Task requirements: Output exactly the lines that run from the line containing "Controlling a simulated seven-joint" through the line containing "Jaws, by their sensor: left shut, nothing", with both ends included.

Items:
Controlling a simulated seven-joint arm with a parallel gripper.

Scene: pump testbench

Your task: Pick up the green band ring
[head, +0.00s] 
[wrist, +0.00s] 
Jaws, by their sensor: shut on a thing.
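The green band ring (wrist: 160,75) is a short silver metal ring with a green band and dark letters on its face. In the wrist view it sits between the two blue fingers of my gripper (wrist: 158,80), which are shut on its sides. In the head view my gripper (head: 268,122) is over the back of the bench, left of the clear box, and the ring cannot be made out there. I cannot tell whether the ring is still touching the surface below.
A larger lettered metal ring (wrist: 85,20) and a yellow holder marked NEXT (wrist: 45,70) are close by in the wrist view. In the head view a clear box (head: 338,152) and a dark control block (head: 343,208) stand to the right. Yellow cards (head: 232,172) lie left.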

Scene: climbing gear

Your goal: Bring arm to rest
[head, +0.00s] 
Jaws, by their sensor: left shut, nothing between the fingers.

* * *

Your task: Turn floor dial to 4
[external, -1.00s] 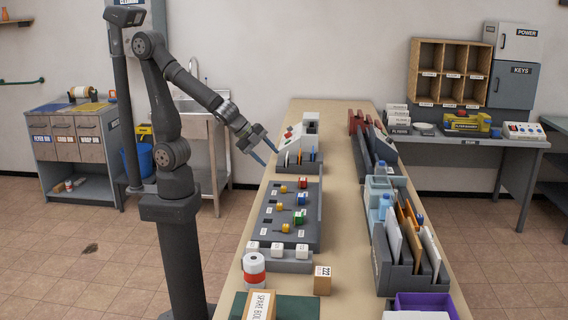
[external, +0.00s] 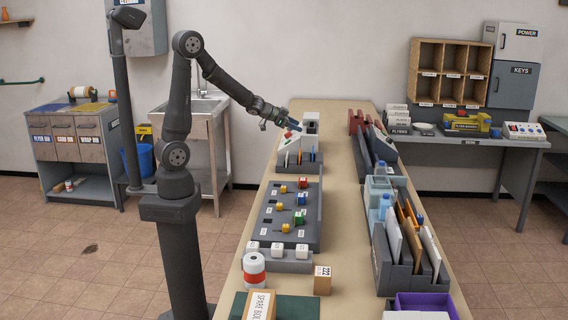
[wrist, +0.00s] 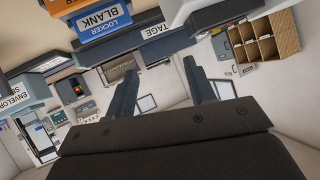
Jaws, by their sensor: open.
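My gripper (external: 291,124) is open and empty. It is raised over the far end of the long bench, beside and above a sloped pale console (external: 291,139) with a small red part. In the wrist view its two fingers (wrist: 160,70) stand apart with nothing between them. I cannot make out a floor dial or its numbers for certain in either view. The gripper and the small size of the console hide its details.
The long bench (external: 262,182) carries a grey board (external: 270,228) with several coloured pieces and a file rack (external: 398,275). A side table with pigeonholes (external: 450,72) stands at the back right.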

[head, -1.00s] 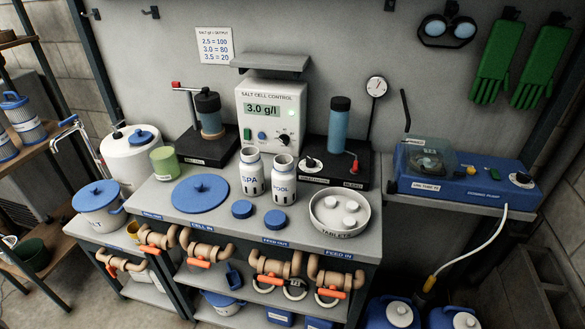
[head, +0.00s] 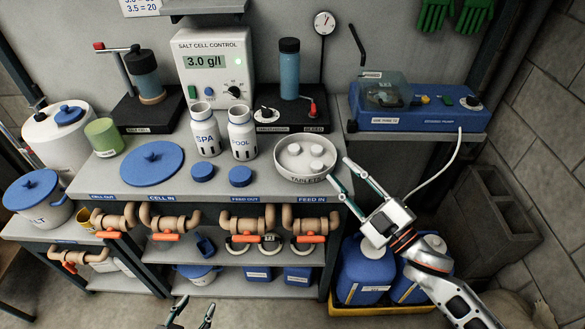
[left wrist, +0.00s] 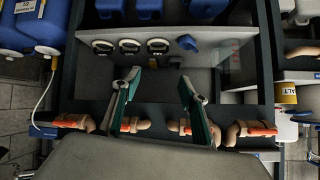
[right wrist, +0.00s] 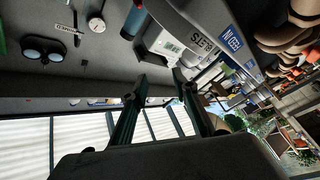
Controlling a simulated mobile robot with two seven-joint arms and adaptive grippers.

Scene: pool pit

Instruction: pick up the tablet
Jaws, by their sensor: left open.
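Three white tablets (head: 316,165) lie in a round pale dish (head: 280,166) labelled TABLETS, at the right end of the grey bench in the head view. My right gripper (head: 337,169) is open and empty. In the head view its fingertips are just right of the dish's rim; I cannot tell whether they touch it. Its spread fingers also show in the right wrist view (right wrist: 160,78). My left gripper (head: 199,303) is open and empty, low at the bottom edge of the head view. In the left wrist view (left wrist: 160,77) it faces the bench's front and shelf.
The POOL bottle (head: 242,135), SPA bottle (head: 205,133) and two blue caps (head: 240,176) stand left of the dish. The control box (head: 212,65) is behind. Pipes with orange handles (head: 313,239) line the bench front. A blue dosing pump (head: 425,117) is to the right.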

The answer:
Controlling a simulated seven-joint arm with a parallel gripper.

Scene: pump testbench

Your task: Pick up the green band ring
[head, +0.00s] 
[wrist, +0.00s] 
Jaws, by their sensor: shut on a thing.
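The green band ring (wrist: 160,75) is a short silver metal ring with a green band and dark letters on its face. In the wrist view it sits between the two blue fingers of my gripper (wrist: 158,80), which are shut on its sides. In the head view my gripper (head: 268,122) is over the back of the bench, left of the clear box, and the ring cannot be made out there. I cannot tell whether the ring is still touching the surface below.
A larger lettered metal ring (wrist: 85,20) and a yellow holder marked NEXT (wrist: 45,70) are close by in the wrist view. In the head view a clear box (head: 338,152) and a dark control block (head: 343,208) stand to the right. Yellow cards (head: 232,172) lie left.

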Scene: climbing gear

Your goal: Bring arm to rest
[head, +0.00s] 
Jaws, by their sensor: left shut, nothing between the fingers.

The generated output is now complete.